─── MATERIAL
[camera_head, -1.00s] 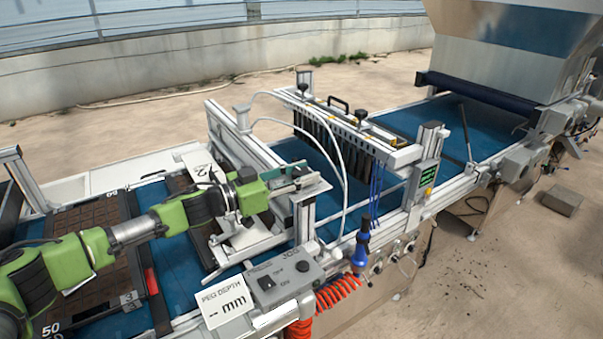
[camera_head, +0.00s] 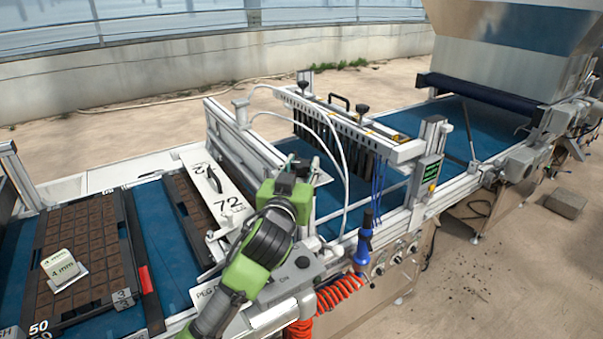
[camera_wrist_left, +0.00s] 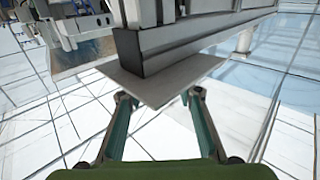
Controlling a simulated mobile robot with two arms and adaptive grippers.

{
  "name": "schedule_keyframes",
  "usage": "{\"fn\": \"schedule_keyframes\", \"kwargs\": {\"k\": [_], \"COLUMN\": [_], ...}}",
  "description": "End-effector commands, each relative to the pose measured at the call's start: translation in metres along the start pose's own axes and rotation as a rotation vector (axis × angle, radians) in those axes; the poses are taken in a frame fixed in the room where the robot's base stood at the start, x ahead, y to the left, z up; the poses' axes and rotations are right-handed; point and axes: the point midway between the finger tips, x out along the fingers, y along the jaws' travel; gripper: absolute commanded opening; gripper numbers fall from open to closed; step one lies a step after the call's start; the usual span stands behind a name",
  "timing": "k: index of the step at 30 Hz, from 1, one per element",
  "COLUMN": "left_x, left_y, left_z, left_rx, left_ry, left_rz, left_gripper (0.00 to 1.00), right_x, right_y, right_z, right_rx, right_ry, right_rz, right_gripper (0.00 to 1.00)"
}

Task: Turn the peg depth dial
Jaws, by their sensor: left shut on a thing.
──────
Go through the data above and transcribe it in full, omitting any image.

[camera_head, -1.00s] 
[camera_head, +0.00s] 
[camera_wrist_left, +0.00s] 
Controlling a simulated mobile robot with two arms and adaptive grippers.

{
  "name": "schedule_keyframes",
  "usage": "{\"fn\": \"schedule_keyframes\", \"kwargs\": {\"k\": [_], \"COLUMN\": [_], ...}}",
  "description": "End-effector commands, each relative to the pose measured at the call's start: translation in metres along the start pose's own axes and rotation as a rotation vector (axis × angle, radians) in those axes; the poses are taken in a frame fixed in the room where the robot's base stood at the start, x ahead, y to the left, z up; the poses' axes and rotations are right-handed; point and axes: the point midway between the finger tips, x out along the fingers, y along the jaws' travel; gripper: absolute commanded opening; gripper numbers fall from open to closed; step one lies a step after the call's start; the usual span stands behind a name",
  "timing": "k: index of the step at 30 Hz, from 1, one per element",
  "COLUMN": "left_x, left_y, left_z, left_rx, left_ry, left_rz, left_gripper (0.00 to 1.00), right_x, right_y, right_z, right_rx, right_ry, right_rz, right_gripper (0.00 to 1.00)"
}

Task: Turn the peg depth dial
Jaws, by their sensor: left shut on a thing.

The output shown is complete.